The next day I went rollerblading to the park with Lana, Dina and their francophone significant others. It was in spending the afternoon with them that I realized I didn't spend much time with many actual French people, and maybe that's why I didn't see the stereotypes around me. (Richard was even wearing a blue and white striped shirt, for Christ's sake.) I noticed that, for instance, the two French boys had the same sense of humor as Gillaume, the only other French man I know very well. What I found to be more or less unique personality traits in Gillaume, I then realized were just part of being a 20-something French male. Going back to Richard's apartment afterwards for tea, the differences became even more apparent. The overdeveloped sense of taste in decor and the rather expensive possesions in a college student's (not to mention male's) apartment, harkened back to the descriptions of "inherited faience" and "savoir-vivre" in the novel I'm reading. 

So yeah, I guess I don't really hang out with that many French people. This fact then leads me to wonder whether my experiences are therefore less valid as a commentary on French culture? What is being French? 
Is it being descended from generation after generation of Frenchmen? Nicolas Sarkozy, a rather Bush-like, third-generation Pole, would be a shoo-in if presidential elections were held today, so I guess even the French don't count that far back (but they still notice). 
Is it just being born in France? French law says any child born here is French, but I met a self-described half-Tunisian, who was born in France and has spent his entire life here. In America he would probably say he's American, period. Is it his fault or the fault of the reigning culture around him that makes him feel foreign in his home country?

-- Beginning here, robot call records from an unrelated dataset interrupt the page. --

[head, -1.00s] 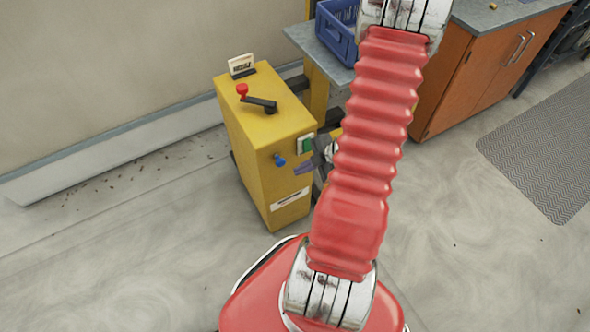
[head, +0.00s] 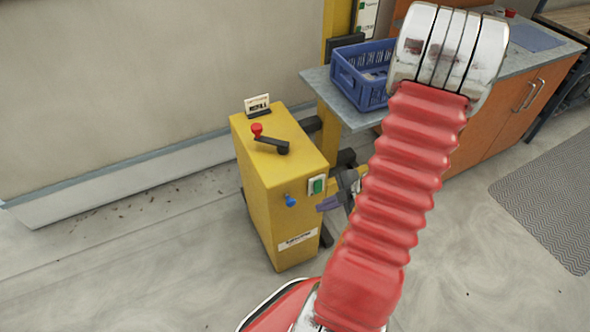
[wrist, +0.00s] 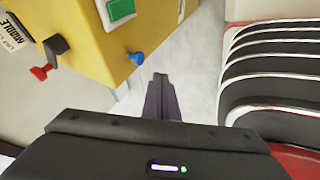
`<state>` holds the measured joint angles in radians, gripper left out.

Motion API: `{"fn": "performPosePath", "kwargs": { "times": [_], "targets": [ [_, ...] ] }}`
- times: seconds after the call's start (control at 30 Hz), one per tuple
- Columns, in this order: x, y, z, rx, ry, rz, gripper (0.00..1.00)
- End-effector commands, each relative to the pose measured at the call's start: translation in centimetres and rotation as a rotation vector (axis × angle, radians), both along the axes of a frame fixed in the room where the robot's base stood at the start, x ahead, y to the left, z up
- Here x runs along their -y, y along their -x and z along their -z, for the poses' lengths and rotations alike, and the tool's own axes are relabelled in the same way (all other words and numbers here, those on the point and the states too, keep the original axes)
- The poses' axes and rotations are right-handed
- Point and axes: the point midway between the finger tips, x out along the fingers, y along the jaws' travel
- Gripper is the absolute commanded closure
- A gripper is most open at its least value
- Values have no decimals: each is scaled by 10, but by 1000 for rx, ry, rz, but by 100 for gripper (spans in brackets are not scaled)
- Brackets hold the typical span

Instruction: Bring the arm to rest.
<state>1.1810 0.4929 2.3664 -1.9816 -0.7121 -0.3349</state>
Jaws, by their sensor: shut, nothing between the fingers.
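My gripper (wrist: 162,98) shows in the wrist view as dark, narrow fingers closed together with nothing between them. In the head view my gripper (head: 328,203) shows partly, just right of the yellow cabinet, with the rest hidden behind my red arm. The fingers appear apart from the cabinet, near its blue knob (head: 291,201) and green button (head: 317,186). The yellow cabinet (head: 270,190) stands upright on the floor, with a red-knobbed black crank (head: 270,142) on top.
A blue crate (head: 362,85) sits on a grey worktop (head: 350,115) behind the cabinet. An orange cupboard (head: 505,125) stands at the right, with a grey mat (head: 550,190) on the floor before it. The floor left of the cabinet is mostly clear.

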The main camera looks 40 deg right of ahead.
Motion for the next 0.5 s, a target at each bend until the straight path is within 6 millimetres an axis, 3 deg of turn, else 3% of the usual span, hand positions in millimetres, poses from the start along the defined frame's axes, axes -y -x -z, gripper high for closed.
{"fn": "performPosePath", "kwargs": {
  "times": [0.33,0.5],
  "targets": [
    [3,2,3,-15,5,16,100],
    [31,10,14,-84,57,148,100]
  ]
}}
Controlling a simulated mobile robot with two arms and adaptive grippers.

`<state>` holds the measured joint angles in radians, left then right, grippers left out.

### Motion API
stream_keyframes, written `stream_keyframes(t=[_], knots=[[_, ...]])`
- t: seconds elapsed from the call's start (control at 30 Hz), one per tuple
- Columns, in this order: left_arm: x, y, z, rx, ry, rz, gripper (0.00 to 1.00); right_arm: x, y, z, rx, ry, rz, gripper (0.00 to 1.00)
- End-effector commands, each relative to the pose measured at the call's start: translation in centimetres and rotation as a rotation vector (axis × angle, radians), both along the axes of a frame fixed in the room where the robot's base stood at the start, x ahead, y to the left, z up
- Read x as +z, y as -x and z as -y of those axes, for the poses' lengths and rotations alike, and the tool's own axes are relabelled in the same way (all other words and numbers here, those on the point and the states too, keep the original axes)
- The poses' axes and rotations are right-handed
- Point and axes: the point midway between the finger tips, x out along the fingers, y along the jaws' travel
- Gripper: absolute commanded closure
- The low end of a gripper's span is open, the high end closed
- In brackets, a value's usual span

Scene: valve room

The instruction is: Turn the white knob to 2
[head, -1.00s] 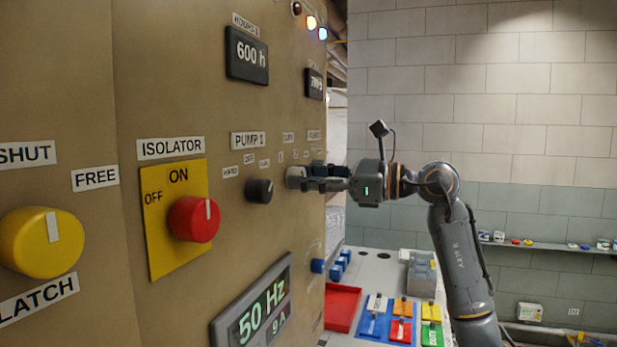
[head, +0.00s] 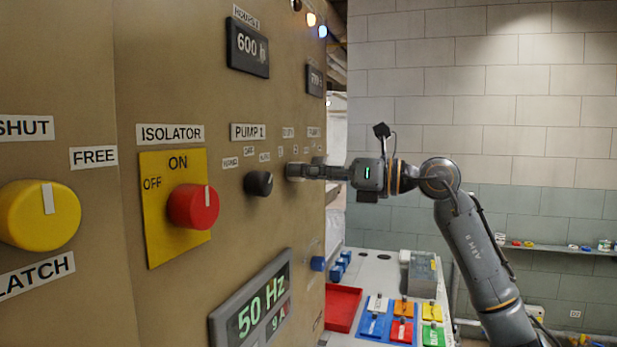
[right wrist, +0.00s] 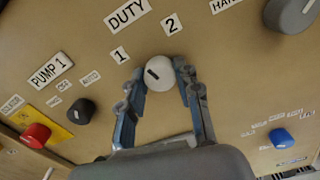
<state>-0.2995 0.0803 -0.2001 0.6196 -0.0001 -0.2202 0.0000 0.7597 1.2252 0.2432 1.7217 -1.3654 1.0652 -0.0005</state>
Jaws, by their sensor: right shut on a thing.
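The white knob (right wrist: 163,83) sits on the tan panel under the DUTY label (right wrist: 127,13). A short dark mark on its face lies on the side toward the label 1 (right wrist: 120,55); the label 2 (right wrist: 171,24) is above the knob in the right wrist view. My right gripper (right wrist: 160,86) is shut on the knob, one finger on each side. In the head view my right gripper (head: 298,171) reaches the panel from the right and hides most of the knob. My left gripper is not in view.
A black knob (head: 258,183) and a red isolator knob (head: 194,207) stick out left of the gripper. A blue knob (right wrist: 281,138) is on the other side. A bench with a red tray (head: 342,307) and coloured blocks stands below.

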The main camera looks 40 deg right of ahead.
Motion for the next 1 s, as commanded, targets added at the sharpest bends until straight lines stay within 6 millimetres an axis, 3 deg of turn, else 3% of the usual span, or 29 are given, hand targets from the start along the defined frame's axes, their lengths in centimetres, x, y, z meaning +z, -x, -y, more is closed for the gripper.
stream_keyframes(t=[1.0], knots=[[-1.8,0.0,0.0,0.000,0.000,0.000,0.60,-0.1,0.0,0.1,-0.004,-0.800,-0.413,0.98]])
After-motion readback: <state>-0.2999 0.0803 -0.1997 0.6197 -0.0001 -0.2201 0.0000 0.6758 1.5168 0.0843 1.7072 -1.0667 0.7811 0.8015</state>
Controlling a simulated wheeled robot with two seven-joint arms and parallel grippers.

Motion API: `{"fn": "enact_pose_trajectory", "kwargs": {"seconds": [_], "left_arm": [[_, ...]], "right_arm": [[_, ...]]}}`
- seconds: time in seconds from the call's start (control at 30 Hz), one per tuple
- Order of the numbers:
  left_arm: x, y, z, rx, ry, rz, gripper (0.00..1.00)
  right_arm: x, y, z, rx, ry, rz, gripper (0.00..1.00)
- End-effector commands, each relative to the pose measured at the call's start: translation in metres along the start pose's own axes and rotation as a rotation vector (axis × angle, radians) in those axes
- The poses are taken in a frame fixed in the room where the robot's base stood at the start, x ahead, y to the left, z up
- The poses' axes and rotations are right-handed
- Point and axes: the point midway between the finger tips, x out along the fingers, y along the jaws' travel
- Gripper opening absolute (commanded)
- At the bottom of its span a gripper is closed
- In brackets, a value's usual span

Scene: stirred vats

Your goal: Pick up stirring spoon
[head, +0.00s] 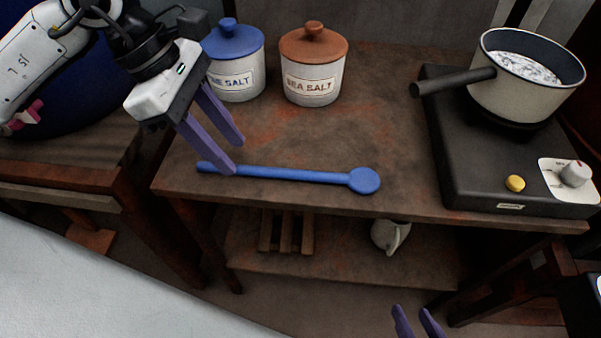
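The blue stirring spoon (300,174) lies across the front of the wooden table, its round end to the right. My left gripper (234,158) points down over the handle's left part, its two purple fingers apart. The nearer fingertip overlaps the handle in the picture, and the other shows behind it. I cannot tell whether either touches the spoon. My right gripper (412,309) is low at the bottom edge, in front of the table and away from the spoon. Its purple fingers are apart and empty.
A blue-lidded salt jar (234,68) and a brown-lidded sea salt jar (313,72) stand at the back. A saucepan (521,92) sits on a black hot plate (458,152) at right. A jug (389,237) is on the lower shelf. The table middle is clear.

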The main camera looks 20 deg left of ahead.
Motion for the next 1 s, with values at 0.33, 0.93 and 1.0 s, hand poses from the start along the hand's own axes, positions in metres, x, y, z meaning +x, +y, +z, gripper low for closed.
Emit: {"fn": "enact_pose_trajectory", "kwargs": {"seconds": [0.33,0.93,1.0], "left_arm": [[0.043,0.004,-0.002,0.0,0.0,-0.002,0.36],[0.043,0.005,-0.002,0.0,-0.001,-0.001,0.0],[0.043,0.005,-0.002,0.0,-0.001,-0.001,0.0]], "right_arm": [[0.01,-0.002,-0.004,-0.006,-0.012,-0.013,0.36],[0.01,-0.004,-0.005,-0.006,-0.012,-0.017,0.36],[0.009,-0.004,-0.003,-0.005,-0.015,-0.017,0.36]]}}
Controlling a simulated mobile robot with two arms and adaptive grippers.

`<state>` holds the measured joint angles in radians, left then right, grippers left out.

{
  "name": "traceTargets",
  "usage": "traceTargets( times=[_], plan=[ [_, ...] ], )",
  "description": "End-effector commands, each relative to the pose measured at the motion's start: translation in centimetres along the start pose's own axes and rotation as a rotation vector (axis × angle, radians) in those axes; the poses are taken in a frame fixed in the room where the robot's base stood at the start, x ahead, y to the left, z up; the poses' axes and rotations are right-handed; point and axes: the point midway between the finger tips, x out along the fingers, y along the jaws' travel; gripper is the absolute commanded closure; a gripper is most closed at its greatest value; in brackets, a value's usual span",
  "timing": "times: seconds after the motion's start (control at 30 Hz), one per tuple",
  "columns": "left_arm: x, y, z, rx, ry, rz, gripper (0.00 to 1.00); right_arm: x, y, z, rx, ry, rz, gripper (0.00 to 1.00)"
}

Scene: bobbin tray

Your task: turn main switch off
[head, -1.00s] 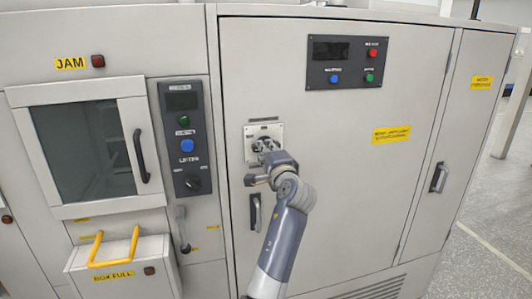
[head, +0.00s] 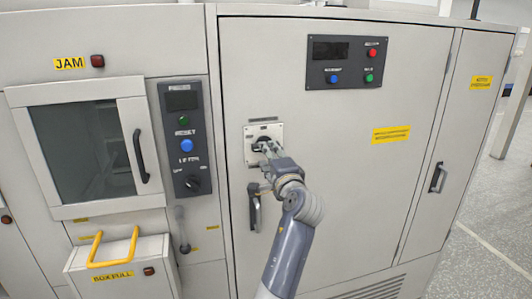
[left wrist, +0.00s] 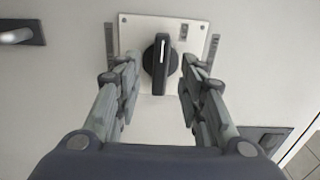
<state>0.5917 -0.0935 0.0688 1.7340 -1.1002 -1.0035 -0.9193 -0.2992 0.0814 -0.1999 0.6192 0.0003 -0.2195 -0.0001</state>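The main switch (head: 260,141) is a black rotary knob on a light square plate on the large cabinet door, left of its middle. In the left wrist view the knob (left wrist: 160,64) has a white line running along its upright length. My left gripper (head: 266,150) is in front of the plate in the head view and covers part of the knob. In the left wrist view the open fingers (left wrist: 158,88) stand on either side of the knob, with a gap on both sides. My right gripper is not in view.
A door handle (head: 254,214) is just below the switch, close to my wrist. A dark button panel (head: 347,62) is up and right. A lifter panel (head: 184,140) with a knob is to the left. The door right of the switch is mostly flat and clear.

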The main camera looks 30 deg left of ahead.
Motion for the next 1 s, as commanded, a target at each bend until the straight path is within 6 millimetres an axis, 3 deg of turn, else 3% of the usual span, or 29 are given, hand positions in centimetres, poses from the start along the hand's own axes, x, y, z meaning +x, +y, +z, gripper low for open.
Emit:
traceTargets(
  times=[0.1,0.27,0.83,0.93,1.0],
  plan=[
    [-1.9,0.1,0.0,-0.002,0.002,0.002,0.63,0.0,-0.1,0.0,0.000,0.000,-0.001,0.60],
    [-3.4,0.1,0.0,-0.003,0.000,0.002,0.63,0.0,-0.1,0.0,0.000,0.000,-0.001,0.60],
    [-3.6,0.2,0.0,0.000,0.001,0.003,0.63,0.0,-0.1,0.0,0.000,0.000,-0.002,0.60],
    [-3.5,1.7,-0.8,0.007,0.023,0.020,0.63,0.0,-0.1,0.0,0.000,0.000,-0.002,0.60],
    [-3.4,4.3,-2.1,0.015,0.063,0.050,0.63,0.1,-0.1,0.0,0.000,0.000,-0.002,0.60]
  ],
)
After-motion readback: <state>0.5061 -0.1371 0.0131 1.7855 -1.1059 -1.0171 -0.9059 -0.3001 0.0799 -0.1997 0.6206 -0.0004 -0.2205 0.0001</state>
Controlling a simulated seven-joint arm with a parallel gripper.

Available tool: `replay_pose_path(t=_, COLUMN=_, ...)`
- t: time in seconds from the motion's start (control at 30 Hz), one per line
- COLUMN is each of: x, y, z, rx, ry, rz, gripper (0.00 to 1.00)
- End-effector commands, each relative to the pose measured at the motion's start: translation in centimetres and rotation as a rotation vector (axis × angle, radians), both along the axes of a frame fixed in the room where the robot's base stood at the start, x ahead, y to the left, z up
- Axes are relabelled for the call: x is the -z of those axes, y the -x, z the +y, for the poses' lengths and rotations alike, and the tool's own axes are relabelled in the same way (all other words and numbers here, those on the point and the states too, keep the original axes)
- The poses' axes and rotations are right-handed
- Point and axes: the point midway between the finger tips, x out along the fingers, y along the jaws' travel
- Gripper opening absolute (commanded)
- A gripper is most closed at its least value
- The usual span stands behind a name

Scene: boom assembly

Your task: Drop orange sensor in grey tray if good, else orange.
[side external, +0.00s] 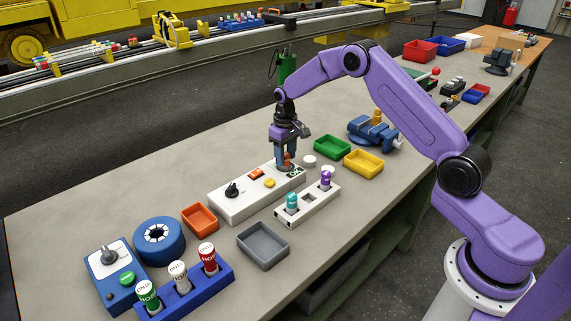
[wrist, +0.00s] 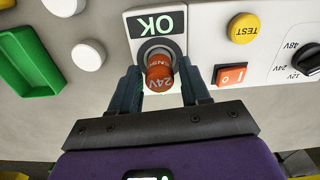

What about just being in France? If the French bougeoisie are one sector in France, surely the sizable population of foreigners here, either fixed or temporary, or the lower-class French make up the same quantity of people, or more. But those people are definitely different than the stereotypical French and ignoring their roots ignores a large part of who they are. Does this diversity, what the French call "mixité," then still count as an element of French culture?